Rule No. 1- Do not venture in markets and products you do not understand. You will be a sitting duck.
Rule No. 2- The large hit you will take next will not resemble the one you took last. Do not listen to the consensus as to where the risks are (that is, risks shown by VAR). What will hurt you is what you expect the least.
Rule No. 3- Believe half of what you read, none of what you hear. Never study a theory before doing your own observation and thinking. Read every piece of theoretical research you can-but stay a trader. An unguarded study of lower quantitative methods will rob you of your insight.

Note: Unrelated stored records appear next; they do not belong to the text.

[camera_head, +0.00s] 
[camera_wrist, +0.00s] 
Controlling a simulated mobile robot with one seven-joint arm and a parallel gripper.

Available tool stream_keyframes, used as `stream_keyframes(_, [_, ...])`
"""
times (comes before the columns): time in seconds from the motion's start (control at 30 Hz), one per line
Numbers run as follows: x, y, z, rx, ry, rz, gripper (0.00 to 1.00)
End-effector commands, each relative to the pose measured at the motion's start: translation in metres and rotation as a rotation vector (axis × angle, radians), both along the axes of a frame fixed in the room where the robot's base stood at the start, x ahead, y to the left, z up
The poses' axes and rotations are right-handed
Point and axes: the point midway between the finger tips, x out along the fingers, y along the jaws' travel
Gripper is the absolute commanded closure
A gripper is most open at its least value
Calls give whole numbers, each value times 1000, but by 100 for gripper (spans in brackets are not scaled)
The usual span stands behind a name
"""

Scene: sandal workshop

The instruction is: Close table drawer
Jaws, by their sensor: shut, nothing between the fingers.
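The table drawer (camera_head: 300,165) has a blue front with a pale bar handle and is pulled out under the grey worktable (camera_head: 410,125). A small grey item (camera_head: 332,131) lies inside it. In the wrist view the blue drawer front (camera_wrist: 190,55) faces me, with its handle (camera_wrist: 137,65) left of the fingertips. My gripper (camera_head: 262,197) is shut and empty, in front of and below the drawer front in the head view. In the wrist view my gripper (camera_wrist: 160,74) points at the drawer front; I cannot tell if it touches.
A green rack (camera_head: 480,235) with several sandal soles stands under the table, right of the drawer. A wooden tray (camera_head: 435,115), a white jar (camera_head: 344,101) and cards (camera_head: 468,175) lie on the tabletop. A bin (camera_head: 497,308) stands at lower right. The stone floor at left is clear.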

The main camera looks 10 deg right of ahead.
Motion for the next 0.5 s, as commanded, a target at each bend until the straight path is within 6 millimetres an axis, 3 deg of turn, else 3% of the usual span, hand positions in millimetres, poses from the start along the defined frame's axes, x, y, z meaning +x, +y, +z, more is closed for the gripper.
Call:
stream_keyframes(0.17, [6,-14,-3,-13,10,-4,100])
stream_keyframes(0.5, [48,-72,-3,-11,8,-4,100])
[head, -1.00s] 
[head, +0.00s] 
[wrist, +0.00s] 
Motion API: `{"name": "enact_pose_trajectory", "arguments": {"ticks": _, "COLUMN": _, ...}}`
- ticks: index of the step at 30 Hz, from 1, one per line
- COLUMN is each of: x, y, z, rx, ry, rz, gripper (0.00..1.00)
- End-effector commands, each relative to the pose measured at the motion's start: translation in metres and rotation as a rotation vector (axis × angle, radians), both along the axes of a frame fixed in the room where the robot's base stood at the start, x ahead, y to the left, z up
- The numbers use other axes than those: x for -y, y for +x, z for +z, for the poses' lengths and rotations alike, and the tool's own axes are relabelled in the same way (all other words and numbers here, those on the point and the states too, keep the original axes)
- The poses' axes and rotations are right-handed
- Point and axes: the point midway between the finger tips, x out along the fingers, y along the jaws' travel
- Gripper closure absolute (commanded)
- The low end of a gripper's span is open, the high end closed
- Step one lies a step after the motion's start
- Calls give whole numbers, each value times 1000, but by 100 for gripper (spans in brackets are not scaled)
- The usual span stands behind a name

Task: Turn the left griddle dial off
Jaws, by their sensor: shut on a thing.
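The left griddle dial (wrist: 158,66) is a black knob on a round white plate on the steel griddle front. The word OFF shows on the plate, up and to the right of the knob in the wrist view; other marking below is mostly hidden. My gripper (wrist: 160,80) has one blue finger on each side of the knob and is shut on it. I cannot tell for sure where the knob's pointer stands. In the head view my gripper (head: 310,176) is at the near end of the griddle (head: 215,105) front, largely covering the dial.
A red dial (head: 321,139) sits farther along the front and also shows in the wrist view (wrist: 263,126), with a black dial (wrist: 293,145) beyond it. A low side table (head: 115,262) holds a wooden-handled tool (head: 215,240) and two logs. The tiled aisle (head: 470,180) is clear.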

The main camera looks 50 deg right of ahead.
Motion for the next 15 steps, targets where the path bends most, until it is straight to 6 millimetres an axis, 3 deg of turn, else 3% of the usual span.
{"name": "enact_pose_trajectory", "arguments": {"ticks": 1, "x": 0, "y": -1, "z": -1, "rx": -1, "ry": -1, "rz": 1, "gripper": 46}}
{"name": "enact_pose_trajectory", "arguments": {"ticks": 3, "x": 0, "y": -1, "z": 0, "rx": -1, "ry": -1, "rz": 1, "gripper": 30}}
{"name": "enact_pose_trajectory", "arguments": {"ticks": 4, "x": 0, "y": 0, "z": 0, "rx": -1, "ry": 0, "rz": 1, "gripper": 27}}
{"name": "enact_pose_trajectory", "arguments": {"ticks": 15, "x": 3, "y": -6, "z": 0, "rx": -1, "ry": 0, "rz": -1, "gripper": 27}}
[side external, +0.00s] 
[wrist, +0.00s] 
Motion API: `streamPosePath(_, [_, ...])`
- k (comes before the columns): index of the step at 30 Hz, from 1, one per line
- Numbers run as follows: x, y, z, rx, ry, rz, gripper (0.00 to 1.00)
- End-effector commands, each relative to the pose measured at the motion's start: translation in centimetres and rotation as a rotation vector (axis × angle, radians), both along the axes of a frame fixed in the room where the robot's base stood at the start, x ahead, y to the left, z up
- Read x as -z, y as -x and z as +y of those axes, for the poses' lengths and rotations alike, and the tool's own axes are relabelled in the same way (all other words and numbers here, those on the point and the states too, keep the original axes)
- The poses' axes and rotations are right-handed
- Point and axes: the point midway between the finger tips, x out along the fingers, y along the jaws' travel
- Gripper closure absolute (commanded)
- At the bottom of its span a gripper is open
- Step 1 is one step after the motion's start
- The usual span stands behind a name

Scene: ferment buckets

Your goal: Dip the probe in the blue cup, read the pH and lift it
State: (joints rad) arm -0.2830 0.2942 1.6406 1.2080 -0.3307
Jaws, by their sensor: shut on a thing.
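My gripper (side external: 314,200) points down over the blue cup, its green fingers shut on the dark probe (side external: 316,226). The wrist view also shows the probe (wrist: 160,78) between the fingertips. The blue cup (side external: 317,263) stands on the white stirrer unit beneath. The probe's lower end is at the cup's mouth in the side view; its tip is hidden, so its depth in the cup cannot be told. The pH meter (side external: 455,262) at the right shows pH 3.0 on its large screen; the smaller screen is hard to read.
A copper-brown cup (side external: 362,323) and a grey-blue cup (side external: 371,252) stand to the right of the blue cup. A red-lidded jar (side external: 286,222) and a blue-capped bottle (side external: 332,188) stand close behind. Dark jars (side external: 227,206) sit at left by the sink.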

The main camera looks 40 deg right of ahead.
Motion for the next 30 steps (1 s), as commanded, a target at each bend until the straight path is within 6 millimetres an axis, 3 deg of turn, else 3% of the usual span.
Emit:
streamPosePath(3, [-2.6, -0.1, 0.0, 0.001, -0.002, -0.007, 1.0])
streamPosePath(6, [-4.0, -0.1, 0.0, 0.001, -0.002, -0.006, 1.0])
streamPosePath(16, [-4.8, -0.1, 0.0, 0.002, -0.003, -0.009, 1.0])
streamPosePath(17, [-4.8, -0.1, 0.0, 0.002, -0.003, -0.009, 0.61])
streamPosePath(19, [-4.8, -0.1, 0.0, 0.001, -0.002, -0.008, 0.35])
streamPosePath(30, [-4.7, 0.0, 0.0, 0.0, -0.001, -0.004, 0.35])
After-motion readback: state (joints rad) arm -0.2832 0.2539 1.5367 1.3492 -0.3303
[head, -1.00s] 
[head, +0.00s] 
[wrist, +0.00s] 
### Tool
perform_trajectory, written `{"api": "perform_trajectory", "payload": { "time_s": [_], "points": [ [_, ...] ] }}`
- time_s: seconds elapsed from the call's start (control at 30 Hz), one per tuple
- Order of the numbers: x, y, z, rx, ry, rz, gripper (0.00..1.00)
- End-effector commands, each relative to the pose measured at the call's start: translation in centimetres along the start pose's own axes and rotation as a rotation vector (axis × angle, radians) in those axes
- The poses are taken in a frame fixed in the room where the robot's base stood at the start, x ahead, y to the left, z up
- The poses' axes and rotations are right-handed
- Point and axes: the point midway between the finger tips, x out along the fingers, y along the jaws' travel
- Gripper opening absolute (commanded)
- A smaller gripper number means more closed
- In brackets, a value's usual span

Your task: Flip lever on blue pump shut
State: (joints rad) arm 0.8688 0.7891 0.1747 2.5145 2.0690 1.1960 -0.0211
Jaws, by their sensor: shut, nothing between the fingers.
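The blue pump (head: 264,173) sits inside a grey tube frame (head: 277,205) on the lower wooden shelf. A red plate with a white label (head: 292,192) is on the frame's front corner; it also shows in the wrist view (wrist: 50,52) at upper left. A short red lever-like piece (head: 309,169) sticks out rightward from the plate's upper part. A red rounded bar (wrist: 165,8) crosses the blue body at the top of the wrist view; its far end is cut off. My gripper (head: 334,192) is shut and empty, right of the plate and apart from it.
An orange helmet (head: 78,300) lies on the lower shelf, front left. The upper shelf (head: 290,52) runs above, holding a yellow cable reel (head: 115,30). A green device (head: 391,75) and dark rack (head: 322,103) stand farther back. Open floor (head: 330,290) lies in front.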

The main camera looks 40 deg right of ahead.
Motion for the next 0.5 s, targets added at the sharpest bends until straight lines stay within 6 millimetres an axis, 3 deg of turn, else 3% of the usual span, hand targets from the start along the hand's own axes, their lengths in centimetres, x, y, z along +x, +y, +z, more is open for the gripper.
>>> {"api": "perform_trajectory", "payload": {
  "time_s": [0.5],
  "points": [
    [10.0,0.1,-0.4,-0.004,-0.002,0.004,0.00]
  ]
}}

Rule No. 4- Beware of the nonmarket-making traders who make a steady income-they tend to blow up. Traders with frequent losses might hurt you, but they are not likely to blow you up. Long volatility traders lose money most days of the week.
Rule No. 5- The markets will follow the path to hurt the highest number of hedgers. The best hedges are those you alone put on.
Rule No. 6- Never let a day go by without studying the changes in the prices of all available trading instruments. You will build an instinctive inference that is more powerful than conventional statistics.
Rule No. 7- The greatest inferential mistake: “This event never happens in my market.” Most of what never happened before in one market has happened in another. The fact that someone never died before does not make him immortal
Rule No. 8- Never cross a river because it is on average 4 feet deep.
Rule No. 9- Read every book by traders to study where they lost money. You will learn nothing relevant from their profits (the markets adjust). You will learn from their losses.